En sachant que ce qui compte, c’est l’épreuve des faits et pas le jugement a priori sur la justesse des idées.
Par rapport au Pays basque ? Cela m’évoque simplement ceci : si 50% ou plus de la population travailleuse a fait grève ce jour là, c’est une indication sur le degré de mobilisation. Au passage, c’est déjà plus qu’en France à l’occasion des « journées d’actions » de ces derniers mois. Et si demain, contre l’avis des syndicats majoritaires espagnols qui soutiennent le gouvernement et le patronat, une grève générale était appelé dans le cadre de l’Etat espagnol, on saurait déjà où se situeraient les lieux de plus grande mobilisation/radicalisation.
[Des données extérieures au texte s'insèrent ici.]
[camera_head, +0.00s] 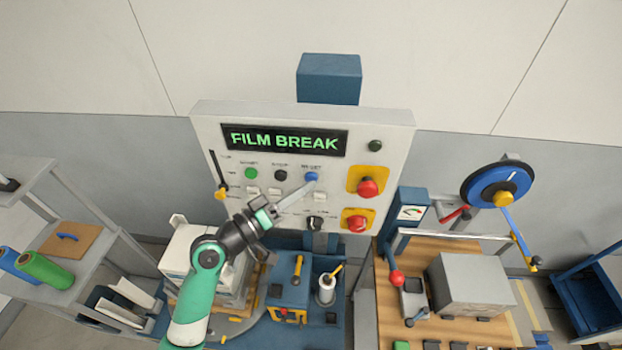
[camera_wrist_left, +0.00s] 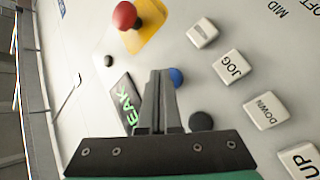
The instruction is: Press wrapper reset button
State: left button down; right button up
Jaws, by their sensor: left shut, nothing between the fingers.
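The pale control panel (camera_head: 213,135) stands upright, and its display (camera_head: 285,140) reads FILM BREAK in green. The blue reset button (camera_head: 311,176) is in the row below the display, under a label that looks like RESET. My left gripper (camera_head: 314,182) is shut and empty, and its fingertips overlap the lower edge of the blue button. In the left wrist view the blue button (camera_wrist_left: 177,77) shows just right of the closed fingertips (camera_wrist_left: 160,76), partly hidden by them. I cannot tell whether they touch it. My right gripper is not in view.
A green button (camera_head: 251,173) and a black button (camera_head: 280,174) sit left of the blue one. Two red mushroom buttons on yellow plates, upper (camera_head: 368,187) and lower (camera_head: 357,223), are to the right. White keys, including JOG (camera_wrist_left: 230,67), are close to the fingers.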

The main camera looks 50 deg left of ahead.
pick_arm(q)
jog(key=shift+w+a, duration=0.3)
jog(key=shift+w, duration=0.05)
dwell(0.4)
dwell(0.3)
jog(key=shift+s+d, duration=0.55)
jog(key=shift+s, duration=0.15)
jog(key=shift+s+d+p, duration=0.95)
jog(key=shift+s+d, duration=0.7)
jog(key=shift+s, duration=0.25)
En définitive, la question est toujours la même : les anarchistes veulent-ils lutter dans leur coin, de manière séparée ou participer aux luttes collectives, sociales, politiques, en essayant à la fois de se coltiner la question des rapports de force, de gagner sur les objectifs premiers et en même temps de donner à ces luttes un caractère libertaire, assembléiste, auto-organisé, et qui tende à globaliser leurs enjeux et leurs contenus ?
Après on peut débattre sur les manières de faire, et là les appréciations ont tendance à diverger chez les anars.
Mais qu'au moins, il soit réaffirmé que l'anarchisme dont on parle est bien un mouvement révolutionnaire qui
1) tente de penser son rôle, sa place dans la société capitaliste telle qu'elle est,
2) actualise et de défende un projet de transformation politique et social visant à abolir toutes les formes d'exploitation et de domination
3) réfléchisse et rende possible l'articulation entre les deux.